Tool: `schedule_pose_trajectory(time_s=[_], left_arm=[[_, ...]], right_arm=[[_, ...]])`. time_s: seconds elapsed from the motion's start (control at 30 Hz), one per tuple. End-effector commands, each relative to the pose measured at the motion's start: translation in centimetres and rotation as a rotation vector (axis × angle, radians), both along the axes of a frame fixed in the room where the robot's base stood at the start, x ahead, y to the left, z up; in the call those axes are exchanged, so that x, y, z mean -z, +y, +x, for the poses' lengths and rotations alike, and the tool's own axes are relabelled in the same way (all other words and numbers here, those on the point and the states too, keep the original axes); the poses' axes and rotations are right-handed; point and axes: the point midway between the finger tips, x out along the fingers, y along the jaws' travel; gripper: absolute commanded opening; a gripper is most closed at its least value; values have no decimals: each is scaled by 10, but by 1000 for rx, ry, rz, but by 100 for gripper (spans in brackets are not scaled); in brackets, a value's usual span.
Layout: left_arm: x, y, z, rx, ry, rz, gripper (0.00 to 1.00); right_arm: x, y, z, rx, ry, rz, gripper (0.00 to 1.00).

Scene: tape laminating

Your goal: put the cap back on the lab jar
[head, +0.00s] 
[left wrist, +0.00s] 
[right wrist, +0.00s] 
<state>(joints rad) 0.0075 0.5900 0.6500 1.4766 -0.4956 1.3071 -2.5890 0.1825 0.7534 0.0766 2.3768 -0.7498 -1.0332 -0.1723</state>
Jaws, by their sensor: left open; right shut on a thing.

▶ _Instructions for the task_:
Print the listing above in full, exactly as it is.

▶ _Solution_:
Tool: `schedule_pose_trajectory(time_s=[_], left_arm=[[_, ...]], right_arm=[[_, ...]])`. time_s: seconds elapsed from the motion's start (control at 30 Hz), one per tuple. End-effector commands, each relative to the pose measured at the motion's start: translation in centimetres and rotation as a rotation vector (axis × angle, radians), both along the axes of a frame fixed in the room where the robot's base stood at the start, x ahead, y to the left, z up; in the call those axes are exchanged, so that x, y, z mean -z, +y, +x, for the poses' lengths and rotations alike, and the tool's own axes are relabelled in the same way (all other words and numbers here, those on the point and the states too, keep the original axes); the poses' axes and rotations are right-handed; point and axes: the point midway between the finger tips, x out along the fingers, y along the jaws' travel; gripper: absolute commanded opening; a gripper is most closed at its least value; values have no decimals: each is scaled by 10, but by 1000 for rx, ry, rz, but by 100 for gripper (spans in brackets are not scaled); in brackets, a value's usual span.
Layout: left_arm: x, y, z, rx, ry, rz, gripper (0.00 to 1.00); right_arm: x, y, z, rx, ry, rz, gripper (0.00 to 1.00).

Scene: tape laminating

Your goal: put the cap back on the lab jar
[head, +0.00s] 
[left wrist, +0.00s] 
[right wrist, +0.00s] 
<state>(joints rad) 0.0075 0.5900 0.6500 1.4766 -0.4956 1.3071 -2.5890 0.1825 0.7534 0.0766 2.3768 -0.7498 -1.0332 -0.1723</state>
Jaws, by their sensor: left open; right shut on a thing.

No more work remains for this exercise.